Beethoven’s rebellious nature drove his teachers crazy. Haydn saw his talent but considered him too undisciplined. While teaching him composition, Albrechtsberger even said to the class that he was “an exalted music free-thinker” and that they shouldn’t be associated with him as he “learned nothing and will never do anything worthy”. Soon after, Beethoven became unbeatable at the improvisation duels which were very popular at the salons in Vienna at the time. He never really thought much of the critics and clearly, history has proven him right.

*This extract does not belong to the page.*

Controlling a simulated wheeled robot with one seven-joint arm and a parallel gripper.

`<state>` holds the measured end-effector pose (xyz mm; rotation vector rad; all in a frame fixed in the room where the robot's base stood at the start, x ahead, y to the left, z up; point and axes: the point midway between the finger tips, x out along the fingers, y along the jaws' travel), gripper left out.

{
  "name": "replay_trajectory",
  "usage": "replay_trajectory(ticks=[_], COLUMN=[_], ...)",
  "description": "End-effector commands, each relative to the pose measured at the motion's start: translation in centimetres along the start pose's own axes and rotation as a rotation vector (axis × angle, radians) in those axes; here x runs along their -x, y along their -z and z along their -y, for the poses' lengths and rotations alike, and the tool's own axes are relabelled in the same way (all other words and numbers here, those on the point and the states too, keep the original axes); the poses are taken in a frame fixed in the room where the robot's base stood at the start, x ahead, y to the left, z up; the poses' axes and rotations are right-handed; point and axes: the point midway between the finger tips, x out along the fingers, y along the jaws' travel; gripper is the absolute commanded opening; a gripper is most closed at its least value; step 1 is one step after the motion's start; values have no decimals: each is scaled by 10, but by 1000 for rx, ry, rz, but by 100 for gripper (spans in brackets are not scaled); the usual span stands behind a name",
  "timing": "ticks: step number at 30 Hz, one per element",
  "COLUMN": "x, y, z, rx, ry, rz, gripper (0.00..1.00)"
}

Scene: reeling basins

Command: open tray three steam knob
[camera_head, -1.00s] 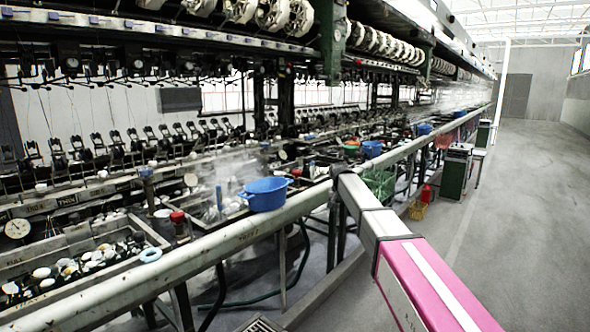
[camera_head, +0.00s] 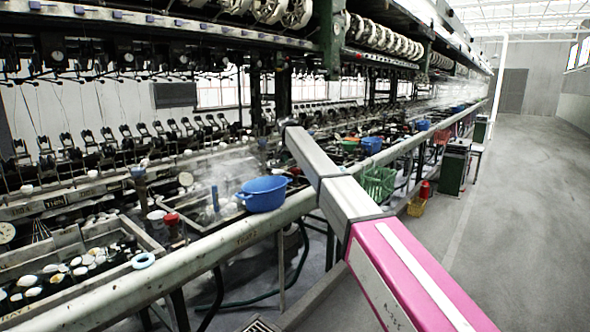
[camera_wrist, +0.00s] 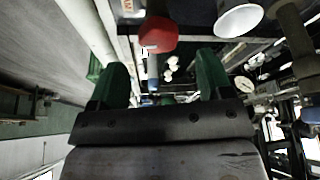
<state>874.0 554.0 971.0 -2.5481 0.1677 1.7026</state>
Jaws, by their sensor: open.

The completion of his 10th Symphony was stopped due to his deteriorating health and ultimately his death at the age of 56. All that’s left of that composition are a few sketches. This masterpiece was interrupted and lost forever. Interestingly, centuries later, Artificial Intelligence has “completed” this symphony, giving us a glimpse at what it might have sounded like. Still, this is only an attempt at copying the mind and the ability of one of the most famous composers and can never be seen as something valuable enough, or a valid epilogue of the symphony.
Down to earth
Troubled by the horrible aches and tinnitus from the age of 26, Beethoven went almost completely deaf in his mid-forties. Dedicated to composing, he came up with the most unusual way to battle his loss of hearing. Since he was not able to really hear the music, he would sit on the ground next to the piano, feeling the vibrations it made.
The revolutionary spirit
Ludwig van Beethoven never tried to hide his progressive ideas and revolutionary spirit. He got rid of the traditional wig, as well as trousers and silk stockings. He mixed with “problematic” groups whose ideas partly inspired the French Revolution. It is suggested that perhaps he might have been a freemason. His ideas and beliefs truly belong to the rebellious spirit. Hundreds of years after his departure, his works still transfigure, refresh and transform those who are exposed to his eternal genius.